▶ [BRIEF] Each line in the material below, starting at the one with "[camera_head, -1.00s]" and ending at the one with "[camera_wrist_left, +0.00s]", is to be reproduced exactly; no picture is to be copied.
>> START
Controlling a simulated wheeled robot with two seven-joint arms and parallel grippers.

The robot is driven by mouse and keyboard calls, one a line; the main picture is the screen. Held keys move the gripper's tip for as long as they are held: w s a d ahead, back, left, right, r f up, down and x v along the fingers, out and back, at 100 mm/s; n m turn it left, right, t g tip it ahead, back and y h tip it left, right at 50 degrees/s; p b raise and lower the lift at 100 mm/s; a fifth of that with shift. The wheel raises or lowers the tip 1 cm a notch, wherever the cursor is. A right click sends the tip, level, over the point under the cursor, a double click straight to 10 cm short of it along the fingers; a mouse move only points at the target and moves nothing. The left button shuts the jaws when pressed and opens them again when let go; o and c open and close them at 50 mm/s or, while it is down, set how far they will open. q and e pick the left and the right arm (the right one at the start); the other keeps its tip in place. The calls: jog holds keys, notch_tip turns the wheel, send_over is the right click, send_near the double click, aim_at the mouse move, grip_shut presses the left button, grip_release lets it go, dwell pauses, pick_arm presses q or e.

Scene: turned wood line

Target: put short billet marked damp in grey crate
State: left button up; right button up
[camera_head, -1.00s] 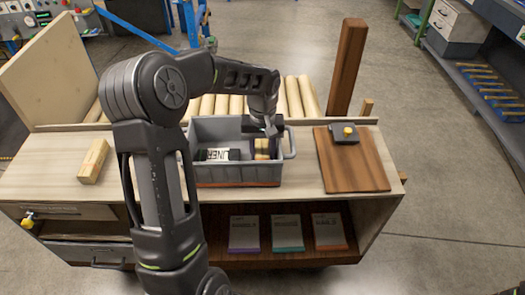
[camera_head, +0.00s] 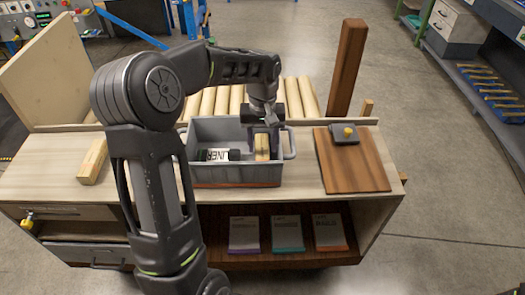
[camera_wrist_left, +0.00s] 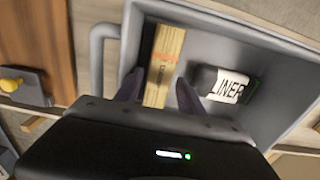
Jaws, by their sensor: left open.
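A short wooden billet (camera_head: 262,147) with a red mark on its face is inside the grey crate (camera_head: 235,174), at the crate's right end. In the left wrist view the billet (camera_wrist_left: 167,55) lies near the crate's handle end, its red lettering too blurred to read. My left gripper (camera_wrist_left: 158,80) is open, its fingers on either side of the billet's near part in that view; I cannot tell whether they touch it. In the head view the gripper is over the crate's right end. My right gripper is not in view.
A black bottle labelled LINER (camera_head: 217,155) lies in the crate's left part. Another light wooden block (camera_head: 93,162) lies on the bench at left. A brown board (camera_head: 350,170) with a dark yellow-knobbed device (camera_head: 345,134) is at right. Rollers (camera_head: 207,103) run behind the crate.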

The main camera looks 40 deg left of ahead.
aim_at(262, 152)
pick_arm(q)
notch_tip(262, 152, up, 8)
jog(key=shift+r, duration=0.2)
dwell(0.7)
>> END
▶ [RESULT OF THE TASK]
[camera_head, -1.00s] 
[camera_head, +0.00s] 
[camera_wrist_left, +0.00s] 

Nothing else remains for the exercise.